### Exercise
Where does the string "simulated" appear? Copy every line of the entries below that holds it.

### Given entries

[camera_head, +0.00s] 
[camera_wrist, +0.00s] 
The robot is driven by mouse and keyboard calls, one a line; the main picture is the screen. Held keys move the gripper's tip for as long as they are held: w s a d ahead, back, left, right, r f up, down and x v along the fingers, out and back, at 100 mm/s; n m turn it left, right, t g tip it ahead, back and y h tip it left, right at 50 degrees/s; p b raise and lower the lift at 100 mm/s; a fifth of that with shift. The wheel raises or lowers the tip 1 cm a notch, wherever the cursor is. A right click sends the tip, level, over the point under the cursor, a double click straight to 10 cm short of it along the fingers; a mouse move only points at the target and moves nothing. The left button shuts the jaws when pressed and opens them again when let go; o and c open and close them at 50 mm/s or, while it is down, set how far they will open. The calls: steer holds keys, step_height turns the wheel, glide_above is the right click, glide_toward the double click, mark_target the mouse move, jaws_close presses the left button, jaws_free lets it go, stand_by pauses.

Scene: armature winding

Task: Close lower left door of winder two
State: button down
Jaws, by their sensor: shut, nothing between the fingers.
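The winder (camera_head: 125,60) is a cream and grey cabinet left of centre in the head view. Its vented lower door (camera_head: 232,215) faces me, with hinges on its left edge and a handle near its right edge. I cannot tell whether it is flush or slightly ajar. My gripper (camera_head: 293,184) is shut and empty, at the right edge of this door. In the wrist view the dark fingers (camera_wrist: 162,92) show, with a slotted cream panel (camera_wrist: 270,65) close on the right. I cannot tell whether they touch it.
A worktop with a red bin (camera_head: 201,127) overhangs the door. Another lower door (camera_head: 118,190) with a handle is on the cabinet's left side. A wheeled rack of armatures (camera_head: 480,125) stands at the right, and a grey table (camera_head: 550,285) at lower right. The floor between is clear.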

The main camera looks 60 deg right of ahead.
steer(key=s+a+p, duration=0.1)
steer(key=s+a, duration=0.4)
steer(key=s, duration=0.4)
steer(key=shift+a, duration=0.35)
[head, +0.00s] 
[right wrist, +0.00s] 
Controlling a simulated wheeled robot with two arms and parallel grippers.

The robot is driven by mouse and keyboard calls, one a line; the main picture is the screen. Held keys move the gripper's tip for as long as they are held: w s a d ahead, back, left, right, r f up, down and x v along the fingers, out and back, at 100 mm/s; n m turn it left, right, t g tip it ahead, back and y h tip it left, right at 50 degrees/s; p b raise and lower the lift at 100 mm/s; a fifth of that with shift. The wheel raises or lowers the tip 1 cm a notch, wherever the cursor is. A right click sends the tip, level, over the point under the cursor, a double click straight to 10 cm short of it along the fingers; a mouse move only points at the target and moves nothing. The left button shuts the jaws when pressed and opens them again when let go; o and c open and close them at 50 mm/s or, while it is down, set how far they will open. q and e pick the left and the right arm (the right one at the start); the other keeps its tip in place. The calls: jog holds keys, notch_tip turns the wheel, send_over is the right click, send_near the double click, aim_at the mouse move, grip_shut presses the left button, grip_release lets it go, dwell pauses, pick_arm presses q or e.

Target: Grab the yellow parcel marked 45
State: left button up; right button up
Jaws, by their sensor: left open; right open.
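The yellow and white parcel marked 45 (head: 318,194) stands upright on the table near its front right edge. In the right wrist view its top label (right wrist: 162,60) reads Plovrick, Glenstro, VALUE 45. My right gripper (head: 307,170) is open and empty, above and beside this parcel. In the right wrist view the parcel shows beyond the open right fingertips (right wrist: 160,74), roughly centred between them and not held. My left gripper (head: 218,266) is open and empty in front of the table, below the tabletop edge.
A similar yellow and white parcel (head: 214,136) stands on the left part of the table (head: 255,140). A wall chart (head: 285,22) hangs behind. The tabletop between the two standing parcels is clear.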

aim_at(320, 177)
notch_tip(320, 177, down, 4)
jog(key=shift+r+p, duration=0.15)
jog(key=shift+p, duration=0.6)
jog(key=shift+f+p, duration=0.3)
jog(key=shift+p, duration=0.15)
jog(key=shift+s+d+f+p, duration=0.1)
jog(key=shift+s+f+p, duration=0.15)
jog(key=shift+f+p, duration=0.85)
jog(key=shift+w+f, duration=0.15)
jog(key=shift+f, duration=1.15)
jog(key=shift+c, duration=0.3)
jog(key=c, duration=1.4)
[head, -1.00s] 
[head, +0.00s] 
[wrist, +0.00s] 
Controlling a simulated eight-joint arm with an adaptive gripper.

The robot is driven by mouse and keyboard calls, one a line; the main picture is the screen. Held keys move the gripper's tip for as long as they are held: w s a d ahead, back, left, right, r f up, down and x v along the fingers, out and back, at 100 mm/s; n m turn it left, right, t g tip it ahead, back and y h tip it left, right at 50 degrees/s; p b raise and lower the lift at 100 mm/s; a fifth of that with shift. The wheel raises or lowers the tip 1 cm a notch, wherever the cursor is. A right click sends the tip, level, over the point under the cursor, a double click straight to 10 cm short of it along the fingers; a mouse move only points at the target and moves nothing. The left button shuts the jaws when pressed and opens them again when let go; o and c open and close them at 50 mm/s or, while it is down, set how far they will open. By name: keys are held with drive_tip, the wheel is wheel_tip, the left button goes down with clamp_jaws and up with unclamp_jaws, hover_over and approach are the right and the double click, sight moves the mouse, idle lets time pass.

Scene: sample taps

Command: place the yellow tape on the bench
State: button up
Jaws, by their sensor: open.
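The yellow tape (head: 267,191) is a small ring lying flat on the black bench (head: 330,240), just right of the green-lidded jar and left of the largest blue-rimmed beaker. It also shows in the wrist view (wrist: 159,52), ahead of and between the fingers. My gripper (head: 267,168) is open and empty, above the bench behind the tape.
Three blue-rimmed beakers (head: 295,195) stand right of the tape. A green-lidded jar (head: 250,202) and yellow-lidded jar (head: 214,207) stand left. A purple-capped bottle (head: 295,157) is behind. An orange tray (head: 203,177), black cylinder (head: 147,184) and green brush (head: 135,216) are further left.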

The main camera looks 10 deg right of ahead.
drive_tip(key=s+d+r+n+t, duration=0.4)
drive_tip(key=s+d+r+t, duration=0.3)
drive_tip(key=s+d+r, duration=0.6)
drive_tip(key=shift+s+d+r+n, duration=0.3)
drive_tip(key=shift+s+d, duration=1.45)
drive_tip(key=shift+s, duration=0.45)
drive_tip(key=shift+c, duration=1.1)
==
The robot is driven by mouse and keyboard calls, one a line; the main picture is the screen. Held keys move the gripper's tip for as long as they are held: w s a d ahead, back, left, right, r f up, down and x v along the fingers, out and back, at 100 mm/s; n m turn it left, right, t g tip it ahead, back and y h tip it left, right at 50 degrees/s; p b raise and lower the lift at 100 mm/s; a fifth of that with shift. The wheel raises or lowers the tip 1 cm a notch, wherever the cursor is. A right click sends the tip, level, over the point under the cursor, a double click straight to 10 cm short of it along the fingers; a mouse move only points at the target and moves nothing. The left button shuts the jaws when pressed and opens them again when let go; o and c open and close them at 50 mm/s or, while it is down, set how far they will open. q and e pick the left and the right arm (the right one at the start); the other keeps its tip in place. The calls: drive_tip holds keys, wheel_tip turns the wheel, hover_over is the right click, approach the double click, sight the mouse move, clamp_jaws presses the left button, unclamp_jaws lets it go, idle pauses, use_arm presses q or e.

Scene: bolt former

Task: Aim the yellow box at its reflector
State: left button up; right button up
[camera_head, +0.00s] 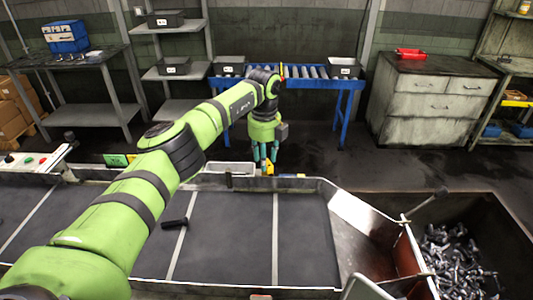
...
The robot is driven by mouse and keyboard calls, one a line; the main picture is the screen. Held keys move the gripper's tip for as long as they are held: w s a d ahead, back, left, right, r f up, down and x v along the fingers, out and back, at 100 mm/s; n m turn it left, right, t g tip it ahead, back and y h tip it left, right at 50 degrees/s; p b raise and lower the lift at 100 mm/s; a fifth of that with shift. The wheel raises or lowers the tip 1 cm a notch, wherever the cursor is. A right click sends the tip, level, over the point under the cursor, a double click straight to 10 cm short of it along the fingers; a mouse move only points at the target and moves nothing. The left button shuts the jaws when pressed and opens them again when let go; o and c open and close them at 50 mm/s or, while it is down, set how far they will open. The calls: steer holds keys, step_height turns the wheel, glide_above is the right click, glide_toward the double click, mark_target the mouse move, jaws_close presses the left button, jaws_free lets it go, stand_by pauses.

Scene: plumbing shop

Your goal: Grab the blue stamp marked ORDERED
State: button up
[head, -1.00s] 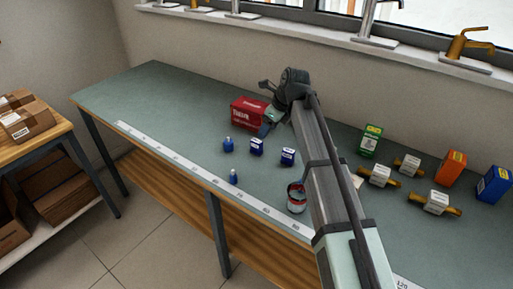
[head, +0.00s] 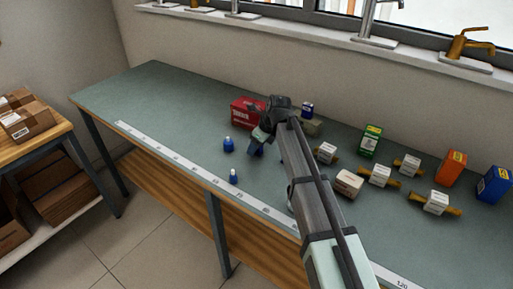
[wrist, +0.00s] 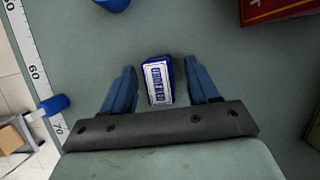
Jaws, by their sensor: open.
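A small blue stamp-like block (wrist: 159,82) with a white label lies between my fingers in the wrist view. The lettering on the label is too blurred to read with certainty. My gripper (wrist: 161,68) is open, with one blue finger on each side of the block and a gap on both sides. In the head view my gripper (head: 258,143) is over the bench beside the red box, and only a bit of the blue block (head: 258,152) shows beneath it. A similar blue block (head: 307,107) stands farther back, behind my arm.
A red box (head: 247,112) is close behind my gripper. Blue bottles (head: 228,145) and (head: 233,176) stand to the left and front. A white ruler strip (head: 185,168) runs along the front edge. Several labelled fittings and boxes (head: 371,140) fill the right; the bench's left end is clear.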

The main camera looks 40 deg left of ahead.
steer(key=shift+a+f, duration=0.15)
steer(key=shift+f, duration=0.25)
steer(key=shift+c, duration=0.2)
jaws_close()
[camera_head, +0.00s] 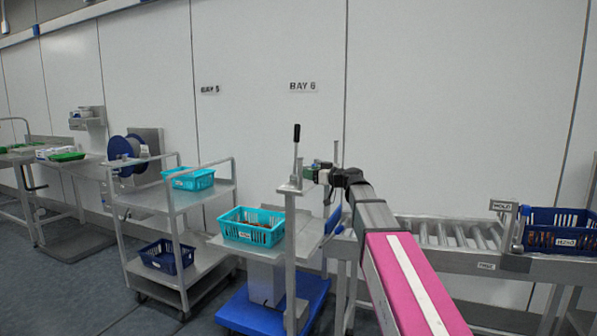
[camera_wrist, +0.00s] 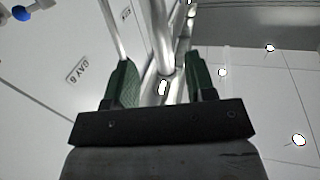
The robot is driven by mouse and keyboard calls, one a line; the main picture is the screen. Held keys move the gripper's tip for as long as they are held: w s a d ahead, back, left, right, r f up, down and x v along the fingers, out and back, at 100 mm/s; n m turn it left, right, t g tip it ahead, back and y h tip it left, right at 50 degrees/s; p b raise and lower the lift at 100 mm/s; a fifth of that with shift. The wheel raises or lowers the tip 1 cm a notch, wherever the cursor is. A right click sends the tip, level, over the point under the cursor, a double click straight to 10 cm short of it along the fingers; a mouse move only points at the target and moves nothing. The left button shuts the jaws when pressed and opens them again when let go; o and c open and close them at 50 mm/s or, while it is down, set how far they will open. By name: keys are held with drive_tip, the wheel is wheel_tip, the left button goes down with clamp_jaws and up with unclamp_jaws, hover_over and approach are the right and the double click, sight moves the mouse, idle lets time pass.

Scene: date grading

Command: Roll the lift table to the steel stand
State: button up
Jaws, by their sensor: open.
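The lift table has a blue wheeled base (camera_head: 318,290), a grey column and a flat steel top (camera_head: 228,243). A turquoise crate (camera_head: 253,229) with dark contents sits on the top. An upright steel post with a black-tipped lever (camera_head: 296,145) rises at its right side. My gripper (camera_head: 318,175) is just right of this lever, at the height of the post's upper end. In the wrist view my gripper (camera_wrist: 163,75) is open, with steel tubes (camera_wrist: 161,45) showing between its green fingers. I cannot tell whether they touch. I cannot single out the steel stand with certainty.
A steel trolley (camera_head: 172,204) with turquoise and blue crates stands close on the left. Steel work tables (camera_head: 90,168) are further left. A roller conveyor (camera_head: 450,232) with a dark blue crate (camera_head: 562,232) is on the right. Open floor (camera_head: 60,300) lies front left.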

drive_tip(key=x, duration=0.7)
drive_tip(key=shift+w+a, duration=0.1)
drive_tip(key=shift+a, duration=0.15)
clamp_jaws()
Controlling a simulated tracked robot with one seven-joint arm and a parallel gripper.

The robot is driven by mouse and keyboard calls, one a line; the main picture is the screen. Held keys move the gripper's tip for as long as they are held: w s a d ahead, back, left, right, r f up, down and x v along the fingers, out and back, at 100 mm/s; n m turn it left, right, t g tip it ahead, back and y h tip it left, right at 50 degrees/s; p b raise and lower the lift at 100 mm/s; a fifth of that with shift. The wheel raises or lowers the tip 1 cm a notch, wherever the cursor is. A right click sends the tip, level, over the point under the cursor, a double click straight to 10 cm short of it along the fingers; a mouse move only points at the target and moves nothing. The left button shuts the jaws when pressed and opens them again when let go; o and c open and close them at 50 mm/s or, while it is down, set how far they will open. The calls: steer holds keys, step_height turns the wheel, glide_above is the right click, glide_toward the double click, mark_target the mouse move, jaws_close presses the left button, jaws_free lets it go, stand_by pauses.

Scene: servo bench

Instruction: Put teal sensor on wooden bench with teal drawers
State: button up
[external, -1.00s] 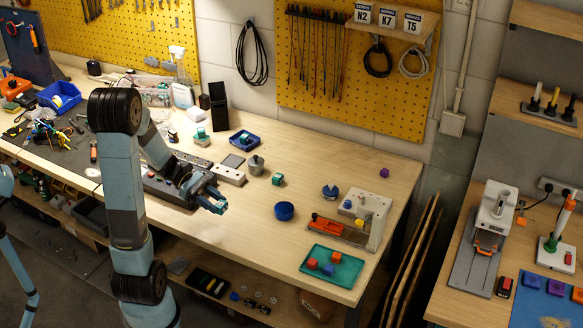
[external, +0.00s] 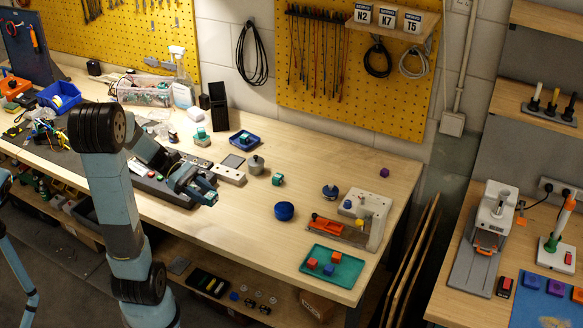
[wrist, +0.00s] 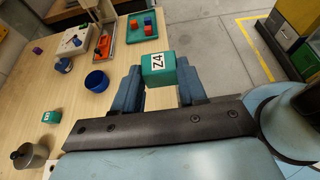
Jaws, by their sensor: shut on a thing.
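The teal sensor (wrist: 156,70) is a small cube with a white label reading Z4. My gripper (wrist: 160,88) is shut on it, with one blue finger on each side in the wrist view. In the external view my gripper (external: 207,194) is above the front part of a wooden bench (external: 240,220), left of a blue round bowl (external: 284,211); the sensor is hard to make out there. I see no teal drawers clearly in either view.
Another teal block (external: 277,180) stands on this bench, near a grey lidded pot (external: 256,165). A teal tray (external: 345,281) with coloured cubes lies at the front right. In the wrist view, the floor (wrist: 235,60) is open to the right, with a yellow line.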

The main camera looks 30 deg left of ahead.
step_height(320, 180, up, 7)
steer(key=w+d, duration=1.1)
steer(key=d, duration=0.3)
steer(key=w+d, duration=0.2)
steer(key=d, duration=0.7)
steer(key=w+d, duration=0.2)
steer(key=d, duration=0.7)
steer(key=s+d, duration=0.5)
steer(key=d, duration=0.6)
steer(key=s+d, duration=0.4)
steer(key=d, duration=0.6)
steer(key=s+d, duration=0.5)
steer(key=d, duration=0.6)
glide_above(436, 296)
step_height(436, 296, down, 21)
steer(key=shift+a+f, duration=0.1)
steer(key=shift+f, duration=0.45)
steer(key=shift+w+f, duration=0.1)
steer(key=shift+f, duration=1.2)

### Task result
Controlling a simulated wheeled robot with two arms and parallel grippers.
Controlling a simulated eight-joint arm with an adaptive gripper.
Controlling a simulated tracked robot with one seven-joint arm and a parallel gripper.

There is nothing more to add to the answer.